Washington softens position on key World Bank loan to Chile. US fears blocking loan would hinder democratic transition
Miami — The United States, with its stance on a key World Bank loan to Chile, seems to be trying to send a mainly symbolic message of opposition to the authoritarian rule of Gen. Augusto Pinochet Ugarte. The Reagan administration decided not to try to block the $250 million loan, saying such action would be counterproductive to encouraging a democratic transition in the country.
Instead, the US is lobbying other nations to join in abstaining on the loan approval on Nov. 25, officials at the Departments of State and Treasury say. Abstention is considered a form of opposition but it would not prevent passage of the loan.
Elliott Abrams, assistant secretary of state for inter-American affairs, told a House Banking subcommittee in July that, based on the human rights situation in Chile at the time, he would recommend that the US vote against multilateral bank loans for the country.
Officials say the pattern of ``gross human rights violation'' has not changed in Chile but concern for the effects of a vote against the loan has brought about the change of policy.
The $250 million structural adjustment loan is tied to other commercial bank loans, and denial of the loan could send the Chilean economy into a tailspin, the officials say. Also, the international financial community considers the management of the Chilean economy to be a model among Latin American debtor nations. Blockage of the loan, the officials say, might cause an anti-US backlash that could galvanize support for Pinochet.
Further, they say, a majority of Chileans want the loans - including Juan Francisco Cardinal Fresno, who sponsored the National Accord for a democratic transition agreed to by diverse opposition groups.
Economic sanctions are the latest means the US is considering to pressure Pinochet, whose repressive tactics, US analysts say, are fueling leftist revolutionary activity. Already in 1986, the administration has sent two envoys to Chile to encourage Pinochet to move to a democratic government. In March, it sponsored a UN resolution condemning Chile's human rights violations. This summer, it stepped up public criticism of the Pinochet regime after a US resident was allegedly burned to death by Chilean soldiers.
As for the abstention, ``we want to make some kind of statement. But we have to take into account the politics of the situation,'' says a high-level State Department official. ``The worst possible signal to send Pinochet is if we vote no, and the loans pass, and we look impotent.''
``They're trying to send a message and it's [the abstention] irrelevant, because it's a message through the wrong channel,'' says Miguel Schweitzer, a former Pinochet official and government loyalist. ``There are other channels to use like the UN and the State Department, but not mixing politics'' with finance.
World Bank members are reluctant to politicize the institution's loan process. US queries to other bank member nations last summer brought ``cable after cable'' showing there was little support - except in the five-nation Nordic bloc - for a ``no'' vote, the State Department source admits.
``If we were to abstain now, where would that lead next?'' says an official of one member nation. ``What about the African country with an equally bad human rights record? It's a real dilemma, because we've seen other international organizations become fragile and lose credibility because they became politicized.''
The US, however, is required by law to oppose loans to countries ``that engage in gross violations of internationally recognized human rights.'' Abstention qualifies as opposition under the law, explains a House Banking Committee official.

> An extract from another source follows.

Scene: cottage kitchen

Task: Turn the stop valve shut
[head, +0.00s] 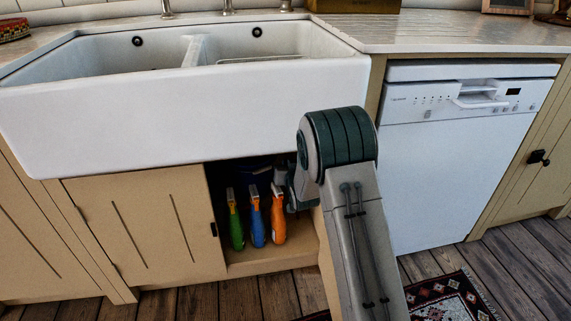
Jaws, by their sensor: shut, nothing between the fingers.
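I cannot make out the stop valve in the head view. My arm reaches down into the open right part of the cabinet (272,266) under the sink. Its wrist part is just inside the opening, at the right side. My gripper's fingers are hidden behind my arm and in the dark of the cabinet, so I cannot see what they touch. A small pale shape shows dimly at the back of the cabinet, too dark to name.
Green (236,226), blue (257,226) and orange (278,222) bottles stand in the cabinet, just left of my wrist. A cabinet door (145,230) covers the left side. The white sink (190,122) overhangs the opening. A dishwasher (455,165) stands to the right; a patterned rug (450,297) lies on the floor.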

But ``abstention is sort of the minimum the US could do. The US isn't being clear and consistent in its policy,'' says Peter Hakim, director of the Inter-American Dialogue. He testified before the House Banking Committee in favor of a proposed blanket, one-year opposition to any multilateral bank loans to Chile.
A Treasury official says the planned November abstention is not ``loan specific.'' Abstention is the current policy on Chilean loans and is expected to be exercised on Inter-American Development Bank loans before the end of the year.
Though considerable political attention is being paid to the loan votes, World Bank officials stress that the US as a 20 percent shareholder could not block a loan on its own. Further, they say, loan decisions are adopted by consensus among the 22-member board. A formal vote is rarely taken; each nation merely records its position on a given loan. Not one loan presented to the board has been rejected in the bank's 40-year history.